Now the Babylons had an idol, called Bel, and there were spent upon him every day twelve great measures of fine flour, and forty sheep, and six vessels of wine.”

 I’ll say one thing for the apocryphal texts, they’re some of the more entertaining stories in the Bible, full of folk tale tropes, practical wisdom and not a little bit of humour.

 The chapter starts with King Cyrus inheriting his kingdom, including Babylon, and Cyrus seems to be on good terms with the Israelite prophet and folk hero, Daniel. He asks Daniel why he won’t worship the god Bel, to which Daniel replies “Because I may not worship idols made with hands, but the living God, who hath created the heaven and the earth, and hath sovereignty over all flesh”.

 But, says Cyrus, Bel’s a living god, just look at how much he eats and drinks each day. That’s a trick, says Daniel, “O king, be not deceived: for this is but clay within, and brass without, and did never eat or drink any thing”. Cyrus is angry, because of course “feeding” Bel is an expensive thing so he summons the priests of Bel and demand that they prove that Bel is real – “if ye can certify me that Bel devoureth them, then Daniel shall die: for he hath spoken blasphemy against Bel”.

 The challenge is this – that the offerings are placed in the temple which is then closed overnight with the royal seal. If, in the morning, the offerings have gone, then plainly Bel must have eaten them. The priests aren’t worried because they have a secret door into the temple, and all seventy of them plus their wives and children, are able to sneak into the temple and eat all the offerings. Sneaky buggers!

 But Daniel outwits them. He sprinkles ash around the temple, which only he and the king know about. The next day, the offerings are gone and the seal is still on the temple door. “Then laughed Daniel, and held the king that he should not go in, and said, Behold now the pavement, and mark well whose footsteps are these”. The king summons the priests, who confess, and so they and their families are all killed (bit harsh). Cyrus allows Daniel to destroy the statue of Bel.

 Next, as all good heroes must, Daniel faces a dragon, which it’s not clear is another good statue or actually a living thing, revered by the Babylonians. Daniel deals with it in short shrift – “Then Daniel took pitch, and fat, and hair, and did seethe them together, and made lumps thereof: this he put in the dragon's mouth, and so the dragon burst in sunder: and Daniel said, Lo, these are the gods ye worship”. I’m sure I’ve seen this element crop up in other dragon-slaying tales, but it escapes me for the time being.

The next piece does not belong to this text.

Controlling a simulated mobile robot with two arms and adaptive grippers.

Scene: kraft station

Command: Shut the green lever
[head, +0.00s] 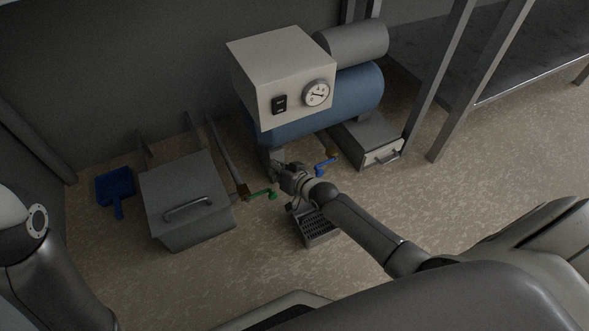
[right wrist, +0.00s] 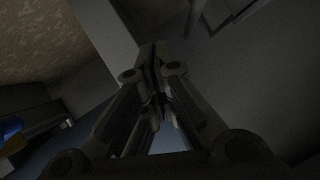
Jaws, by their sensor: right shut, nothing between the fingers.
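The green lever (head: 259,194) sits on a brass valve (head: 243,191) at the end of a grey pipe (head: 223,152). It points right from the valve, roughly across the pipe. My right gripper (head: 280,170) is above and to the right of the lever's tip, apart from it in the picture; their depth gap is hard to judge. In the right wrist view, its fingers (right wrist: 154,52) are together and empty, in front of a pale upright surface. The green lever is not visible there. My left arm shows at the left edge, but its gripper is out of frame.
A blue lever (head: 325,165) is right of my right gripper. A blue compressor tank (head: 355,93) with a grey gauge box (head: 283,65) stands behind. A grey lidded bin (head: 180,190) is at left, a blue dustpan (head: 115,184) beyond it. A floor drain grate (head: 318,236) lies below my right arm.

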 Sadly for Daniel, the locals have had enough of him destroying their religion and so they demand that he be thrown to the lions, and now we seem to be back at the original tales of Daniel. But there’s an added fun element. Meanwhile, elsewhere, Habbakuk the prophet is delivering soup to some workers when God picks him up by the hair, takes him the lion pit and dangles him over it so that Daniel gets the soup – “Then the angel of the Lord took him by the crown, and bare him by the hair of his head, and through the vehemency of his spirit set him in Babylon over the den. And Habbacuc cried, saying, O Daniel, Daniel, take the dinner which God hath sent thee.”

 Of course, Daniel survives seven days unharmed in the lions’ den (no reason is given for why the lions leave him alone, we are left to surmise that they do so out of deference to his holy nature. I always get this confused with Androcles, where kindness – removing a thorn from a paw - is repaid with kindness – not mauling). When Cyrus comes to find him alive he’s so happy he throw Daniel’s accusers to the lions. And they ate them all up, every last one of them. That’s not actually how the last verse goes, but the style of the story would seem to demand that kind of formulation. (It’s actually “and they were devoured in a moment before his face” which is not that far off).

 A lot to unpack in three different vignettes – the first is a great “locked door” mystery, the second feels like the stub of another dragon-slaying myth inserted into Daniel’s story. Both of these are solved purely by the cunning of Daniel (much like his uncovering of the lies of the elders in Susanna last book), and I rather like this representation of him as a myth-buster, like an Exilic Jonathon Creek. The last chapter does include divine intervention, albeit in a somewhat ludicrous style – the image of Habbakuk holding a bowl of soup being lowered over down to Daniel by an angel holding onto his hair is almost intentionally comical, which makes me think that this whole collection of stories is meant to be equally as entertaining as it is edifying (the messages against idol worship and keeping faith with God are not spelled out explicitly and are kept more as subtext).

 I wonder if, given that the story-telling in many of these Apocrypha is a lot more sophisticated, this is suggestive of a later writing date and thus the reason for doubt about their canonical inclusion.